A Swinger of Birches

Robert Frost

Growing up in Vermont, Robert Frost was naturally a part of my life.  I can’t recall at what age I was introduced to this marvelous writer, teacher and observer of the outdoors and rural life, but at a very young age I felt connected to him.  Always thick, heavy, hard-backed, and full of words expressing a shared view of the outdoors, I have checked out his books from the library over and over since the age of ten.  Finally there was someone who saw, felt, and understood the natural world like me!  I think we would have been good friends had he not died 14 years before I was born.

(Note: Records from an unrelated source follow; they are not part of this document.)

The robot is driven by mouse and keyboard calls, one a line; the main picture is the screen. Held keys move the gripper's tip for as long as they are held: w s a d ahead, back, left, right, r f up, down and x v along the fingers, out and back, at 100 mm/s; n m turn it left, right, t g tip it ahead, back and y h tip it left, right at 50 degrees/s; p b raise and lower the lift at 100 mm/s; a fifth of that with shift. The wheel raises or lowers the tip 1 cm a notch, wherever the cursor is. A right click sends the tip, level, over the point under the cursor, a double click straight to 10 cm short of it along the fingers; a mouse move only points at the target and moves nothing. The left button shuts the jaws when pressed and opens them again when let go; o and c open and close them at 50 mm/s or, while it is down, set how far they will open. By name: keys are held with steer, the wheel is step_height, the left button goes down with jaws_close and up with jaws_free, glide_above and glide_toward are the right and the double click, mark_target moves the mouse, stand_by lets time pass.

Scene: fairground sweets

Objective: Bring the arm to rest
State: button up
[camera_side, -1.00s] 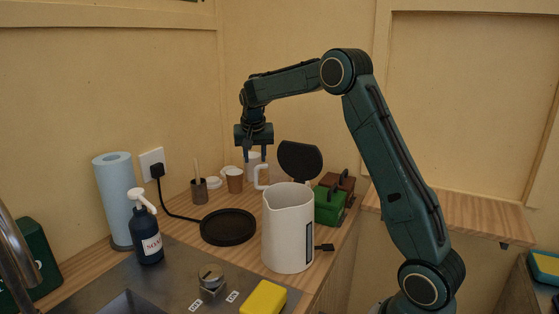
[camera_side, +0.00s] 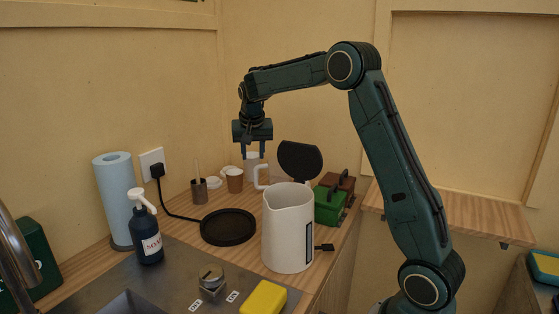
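My gripper (camera_side: 253,153) hangs fingers down in the side view, above the back of the counter. Its two fingers are apart, with nothing seen between them. Behind and below it is a pale cup or container (camera_side: 253,160), partly hidden by the fingers.
The black round kettle base (camera_side: 228,227) lies on the wooden counter left of the kettle. The air above is clear.

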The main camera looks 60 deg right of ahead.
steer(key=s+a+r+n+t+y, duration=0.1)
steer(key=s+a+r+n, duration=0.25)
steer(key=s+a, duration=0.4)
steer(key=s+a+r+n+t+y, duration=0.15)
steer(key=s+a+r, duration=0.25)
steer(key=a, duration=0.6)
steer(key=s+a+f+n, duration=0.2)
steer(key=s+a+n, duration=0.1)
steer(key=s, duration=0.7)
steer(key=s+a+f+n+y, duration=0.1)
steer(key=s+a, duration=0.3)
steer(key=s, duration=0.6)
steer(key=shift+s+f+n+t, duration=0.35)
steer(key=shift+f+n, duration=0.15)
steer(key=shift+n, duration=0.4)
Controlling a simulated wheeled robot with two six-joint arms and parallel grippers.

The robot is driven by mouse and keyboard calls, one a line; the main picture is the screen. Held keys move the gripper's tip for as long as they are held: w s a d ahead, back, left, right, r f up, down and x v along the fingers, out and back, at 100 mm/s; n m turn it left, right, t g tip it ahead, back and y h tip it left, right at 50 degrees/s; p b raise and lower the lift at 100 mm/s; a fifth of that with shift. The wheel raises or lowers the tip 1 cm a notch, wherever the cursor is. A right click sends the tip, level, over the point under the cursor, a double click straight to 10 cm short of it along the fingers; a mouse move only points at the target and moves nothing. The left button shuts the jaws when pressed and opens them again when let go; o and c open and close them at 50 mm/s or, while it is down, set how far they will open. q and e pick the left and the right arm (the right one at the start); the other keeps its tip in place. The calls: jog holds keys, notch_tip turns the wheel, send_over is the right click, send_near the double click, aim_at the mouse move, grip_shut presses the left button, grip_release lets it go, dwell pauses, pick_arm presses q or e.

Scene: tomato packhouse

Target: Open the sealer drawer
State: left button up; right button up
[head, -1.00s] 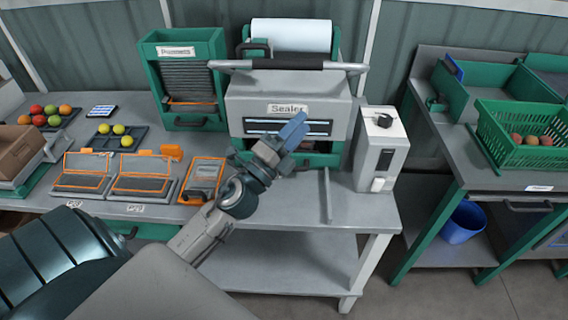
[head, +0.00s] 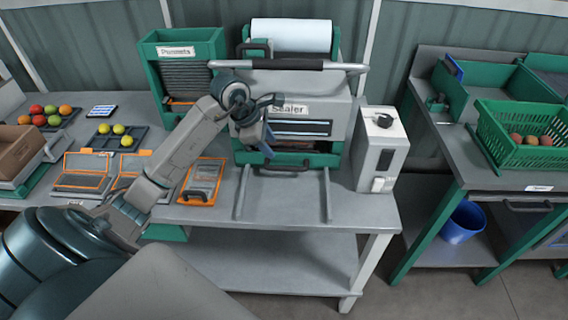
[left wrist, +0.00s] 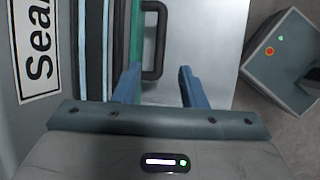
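The sealer (head: 245,105) stands on the bench, with a black-gripped bar across its top and a "Sealer" label. Its green drawer (head: 320,159) sits low in the front and looks shut. A dark drawer handle (head: 290,169) sticks out from it, and the handle also shows in the left wrist view (left wrist: 160,45). My left gripper (head: 267,154) points down in front of the sealer, just left of and above the handle. In the left wrist view its blue fingers (left wrist: 160,78) are open and empty, with the handle beyond them. My right gripper is not in view.
Two grey rails (head: 327,195) lie on the bench before the sealer, with clear surface between them. A white box (head: 372,165) stands close on the right. A green punnet dispenser (head: 152,60) and an orange-rimmed tray (head: 202,180) are on the left.

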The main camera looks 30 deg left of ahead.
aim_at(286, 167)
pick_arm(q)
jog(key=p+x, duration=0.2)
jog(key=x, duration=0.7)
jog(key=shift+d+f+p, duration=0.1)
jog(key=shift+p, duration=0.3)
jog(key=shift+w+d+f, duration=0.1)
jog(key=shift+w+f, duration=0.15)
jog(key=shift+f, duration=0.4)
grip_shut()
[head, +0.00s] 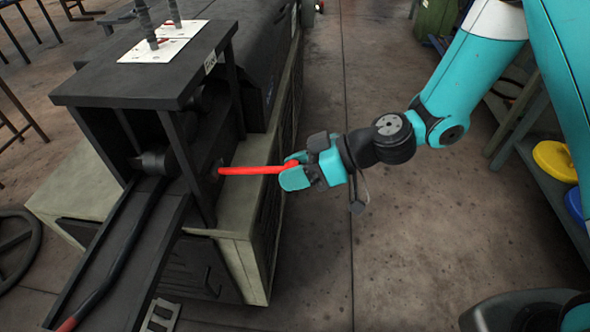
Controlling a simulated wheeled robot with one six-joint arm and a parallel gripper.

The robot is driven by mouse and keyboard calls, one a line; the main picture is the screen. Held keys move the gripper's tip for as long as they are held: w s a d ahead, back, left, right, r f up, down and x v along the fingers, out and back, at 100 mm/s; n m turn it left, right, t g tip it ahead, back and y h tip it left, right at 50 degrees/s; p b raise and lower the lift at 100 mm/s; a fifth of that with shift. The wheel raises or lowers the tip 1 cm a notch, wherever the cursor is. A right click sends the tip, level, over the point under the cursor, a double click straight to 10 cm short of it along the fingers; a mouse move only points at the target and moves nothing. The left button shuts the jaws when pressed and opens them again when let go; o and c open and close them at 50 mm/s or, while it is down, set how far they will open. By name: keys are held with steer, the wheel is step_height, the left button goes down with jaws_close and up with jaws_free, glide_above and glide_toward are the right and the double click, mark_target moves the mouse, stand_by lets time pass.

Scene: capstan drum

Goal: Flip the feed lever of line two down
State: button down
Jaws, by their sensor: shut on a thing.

In the woods across the dirt road from my house, if you followed a small brook as it bubbled through mucky channels and underneath fallen logs, you would reach the bending birch.  I discovered the tree with my best friend who lived down the road as we roamed and explored the woods just like we did every day.  Instinctively, I reached up to grab the bent trunk but was too small to grab ahold.  So I jumped up, reached high above my head…and missed!  Determined to succeeed, I spent the next several visits jumping and reaching for that solid gray arc.  When I finally curled my fingers around the solid trunk I was thrilled!  Now I could swing, bounce, spin my body around and around on it, do pull ups, or just dangle in hopes of stretching myself to add inches to my height!

The birch tree gave me much more than a new playground on which to spend endless amounts of time.  To this day I can still feel the smooth, papery bark slip across my palms as I struggled to hang on.  When I moved my body, the entire tree moved with me – sinking low toward the ground, swaying side to side, springing up toward the sky.  The trunk was very pliable, adapting to the conditions and pressures that it faced such as strong wind or heavy snow that might have otherwise snapped it into pieces, thus ending its life.  The birch tree was resilient, flexible, and strong. 

Bending Birches

I see qualities of the birch within myself, qualities that perhaps I learned early on in life as a swinger of birches.  Life is full of external and internal pressures that take thier toll on us physically, mentally, and emotionally.  If we allow them to break us and we fall crashing to the ground it is very difficult to get the whole self back up and put together again.  Faced with such pressures, I am reminded of that mighty birch tree and its ability to bend and flex, adapting to its current situation, always bouncing back into place once the stress is gone, and ready to take on the next big wind that is trying to blow it off course.